I write in response to the recent articles, Oct. 4 and 7, about a hotel robbery committed with a knife and stun gun. I have no doubt that every reader found the man’s actions appalling, but I am also confident that  few readers truly understand how disturbing this is.

Futhermore, I doubt that they realize that there is a very serious underlying moral issue about the technology and its use. Technology is supposed to be neutral and morality is a matter of how technology is used. But if the original intended purpose of that technology is immoral or if the majority of that technology’s uses lead to immoral outcomes then can that technology still be considered moral or morally neutral?

The average person considers a stun gun to be a weapon, it is treated as such by the manufacturers and the police, but not by U.S. law. By U.S. legal definition, stun guns (a device designed to cause harm to other people) are electronic devices and as such are open to the public with little, to no, restriction or regulation.

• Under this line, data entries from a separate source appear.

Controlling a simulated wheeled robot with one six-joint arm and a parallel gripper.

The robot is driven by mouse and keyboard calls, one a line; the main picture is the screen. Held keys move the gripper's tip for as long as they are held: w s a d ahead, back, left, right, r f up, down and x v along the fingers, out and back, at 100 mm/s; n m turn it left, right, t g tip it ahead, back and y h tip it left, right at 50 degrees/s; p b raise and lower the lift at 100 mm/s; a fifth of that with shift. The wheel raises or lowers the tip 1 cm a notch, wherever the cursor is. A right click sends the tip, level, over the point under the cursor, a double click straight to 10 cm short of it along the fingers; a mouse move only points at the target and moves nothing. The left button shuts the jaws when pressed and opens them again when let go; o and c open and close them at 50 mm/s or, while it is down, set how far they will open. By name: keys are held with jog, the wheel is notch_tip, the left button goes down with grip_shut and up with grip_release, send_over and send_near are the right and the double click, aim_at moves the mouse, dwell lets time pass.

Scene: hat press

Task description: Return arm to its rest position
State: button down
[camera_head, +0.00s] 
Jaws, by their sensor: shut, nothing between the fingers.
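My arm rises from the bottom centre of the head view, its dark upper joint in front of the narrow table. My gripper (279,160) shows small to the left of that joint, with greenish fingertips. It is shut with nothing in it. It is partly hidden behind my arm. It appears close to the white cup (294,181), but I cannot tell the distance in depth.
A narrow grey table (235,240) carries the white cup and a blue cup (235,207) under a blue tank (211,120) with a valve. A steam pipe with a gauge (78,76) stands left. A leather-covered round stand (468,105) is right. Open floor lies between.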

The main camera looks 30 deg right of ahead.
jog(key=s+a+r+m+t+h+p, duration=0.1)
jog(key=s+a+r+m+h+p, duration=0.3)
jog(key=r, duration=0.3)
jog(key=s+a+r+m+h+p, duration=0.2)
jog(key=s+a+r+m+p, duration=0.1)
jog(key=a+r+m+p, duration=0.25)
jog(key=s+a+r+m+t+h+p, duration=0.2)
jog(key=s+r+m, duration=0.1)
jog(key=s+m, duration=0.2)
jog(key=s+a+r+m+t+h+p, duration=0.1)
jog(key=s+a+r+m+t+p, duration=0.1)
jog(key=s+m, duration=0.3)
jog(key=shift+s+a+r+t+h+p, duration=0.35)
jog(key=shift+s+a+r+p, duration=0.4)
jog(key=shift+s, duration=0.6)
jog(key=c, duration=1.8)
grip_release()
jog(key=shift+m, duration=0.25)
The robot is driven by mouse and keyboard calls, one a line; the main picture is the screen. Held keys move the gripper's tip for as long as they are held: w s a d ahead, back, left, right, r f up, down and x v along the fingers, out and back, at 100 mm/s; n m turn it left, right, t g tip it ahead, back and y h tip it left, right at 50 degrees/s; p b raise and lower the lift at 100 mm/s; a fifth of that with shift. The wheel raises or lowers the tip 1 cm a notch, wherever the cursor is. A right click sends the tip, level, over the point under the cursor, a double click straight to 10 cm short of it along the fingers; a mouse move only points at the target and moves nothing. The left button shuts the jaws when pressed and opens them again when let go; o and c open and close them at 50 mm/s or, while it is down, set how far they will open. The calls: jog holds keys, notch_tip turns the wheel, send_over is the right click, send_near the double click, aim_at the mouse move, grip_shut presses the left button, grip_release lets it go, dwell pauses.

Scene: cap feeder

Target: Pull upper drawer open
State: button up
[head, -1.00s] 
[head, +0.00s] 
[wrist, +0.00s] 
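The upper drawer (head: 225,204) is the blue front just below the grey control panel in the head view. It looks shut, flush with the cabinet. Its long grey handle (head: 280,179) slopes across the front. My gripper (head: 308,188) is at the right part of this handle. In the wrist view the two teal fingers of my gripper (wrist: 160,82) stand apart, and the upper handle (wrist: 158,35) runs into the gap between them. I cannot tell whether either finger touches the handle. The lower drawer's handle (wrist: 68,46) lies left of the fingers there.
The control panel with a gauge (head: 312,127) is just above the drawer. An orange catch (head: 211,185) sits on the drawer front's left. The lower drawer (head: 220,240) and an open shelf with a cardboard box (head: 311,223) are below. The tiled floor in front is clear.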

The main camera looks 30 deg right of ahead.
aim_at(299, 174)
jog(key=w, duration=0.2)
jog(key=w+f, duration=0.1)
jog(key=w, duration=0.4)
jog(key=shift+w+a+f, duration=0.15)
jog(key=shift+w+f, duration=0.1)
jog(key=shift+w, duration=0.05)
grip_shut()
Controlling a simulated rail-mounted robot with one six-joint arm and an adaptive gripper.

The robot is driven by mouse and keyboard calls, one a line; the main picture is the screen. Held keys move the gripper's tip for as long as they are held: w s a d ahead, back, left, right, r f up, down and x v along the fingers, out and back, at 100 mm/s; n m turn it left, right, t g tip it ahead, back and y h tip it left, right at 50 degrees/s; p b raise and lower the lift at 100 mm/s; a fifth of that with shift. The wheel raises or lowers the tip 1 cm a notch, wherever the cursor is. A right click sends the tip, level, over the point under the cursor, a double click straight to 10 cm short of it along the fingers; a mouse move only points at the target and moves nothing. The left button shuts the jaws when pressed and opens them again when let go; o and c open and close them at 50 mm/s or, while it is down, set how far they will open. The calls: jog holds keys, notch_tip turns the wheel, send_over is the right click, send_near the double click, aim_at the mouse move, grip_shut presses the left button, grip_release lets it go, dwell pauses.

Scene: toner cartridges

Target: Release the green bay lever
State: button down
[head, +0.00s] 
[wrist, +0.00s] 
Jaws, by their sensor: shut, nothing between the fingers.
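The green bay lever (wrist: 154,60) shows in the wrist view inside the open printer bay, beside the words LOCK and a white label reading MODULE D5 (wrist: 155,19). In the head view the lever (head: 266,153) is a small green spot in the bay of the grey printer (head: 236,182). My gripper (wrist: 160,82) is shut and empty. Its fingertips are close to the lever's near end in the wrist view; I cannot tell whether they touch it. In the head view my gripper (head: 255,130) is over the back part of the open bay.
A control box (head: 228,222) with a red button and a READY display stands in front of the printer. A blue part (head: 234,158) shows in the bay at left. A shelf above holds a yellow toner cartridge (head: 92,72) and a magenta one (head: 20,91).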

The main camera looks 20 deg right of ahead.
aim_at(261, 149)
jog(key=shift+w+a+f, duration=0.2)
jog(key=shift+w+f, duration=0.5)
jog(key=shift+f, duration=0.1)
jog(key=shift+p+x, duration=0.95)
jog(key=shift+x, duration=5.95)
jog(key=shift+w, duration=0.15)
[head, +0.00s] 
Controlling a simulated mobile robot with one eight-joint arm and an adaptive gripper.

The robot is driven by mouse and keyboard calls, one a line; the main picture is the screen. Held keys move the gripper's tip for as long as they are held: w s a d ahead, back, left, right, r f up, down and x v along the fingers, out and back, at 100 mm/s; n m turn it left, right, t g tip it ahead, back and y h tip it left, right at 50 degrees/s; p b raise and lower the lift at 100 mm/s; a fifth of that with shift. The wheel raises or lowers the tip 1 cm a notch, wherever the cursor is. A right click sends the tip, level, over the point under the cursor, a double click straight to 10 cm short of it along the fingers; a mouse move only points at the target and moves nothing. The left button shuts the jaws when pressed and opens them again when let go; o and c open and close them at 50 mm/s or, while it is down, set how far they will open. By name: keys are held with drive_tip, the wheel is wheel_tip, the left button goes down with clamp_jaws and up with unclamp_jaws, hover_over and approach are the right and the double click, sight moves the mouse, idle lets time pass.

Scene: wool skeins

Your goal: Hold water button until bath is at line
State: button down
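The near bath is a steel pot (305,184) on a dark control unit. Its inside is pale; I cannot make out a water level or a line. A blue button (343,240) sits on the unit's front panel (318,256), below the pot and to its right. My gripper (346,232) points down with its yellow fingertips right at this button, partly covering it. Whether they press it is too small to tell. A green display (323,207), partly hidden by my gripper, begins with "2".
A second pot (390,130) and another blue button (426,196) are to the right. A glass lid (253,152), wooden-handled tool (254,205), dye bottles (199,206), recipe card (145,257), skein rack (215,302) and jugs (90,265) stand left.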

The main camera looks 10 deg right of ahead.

Thanks to the way the law has defined these “electronic devices,” the man who committed the robbery could have committed the crime and been brought up on far lesser charges if he had not been in possession of a knife during the crime. This leads me to believe that the language with which the devices are described and defined needs to be changed because it is immoral to falsely name, label or identify an object so as to manipulate the way it is viewed.

These electronic “devices” are known to be extremely painful and are suspected to be a partial cause of several deaths. Also, Amnesty International and the UN have actually labelled stun guns as torture devices. It is a universally held view that it is immoral to torture another person and even though people have exceptions that provide ways around this view, torture is in and of itself immoral.

If it truly is the application and usage of technologies that determine their moral value, then would not the stun gun, with all of its immoral implications, be an immoral technology and subject to stricter regulation?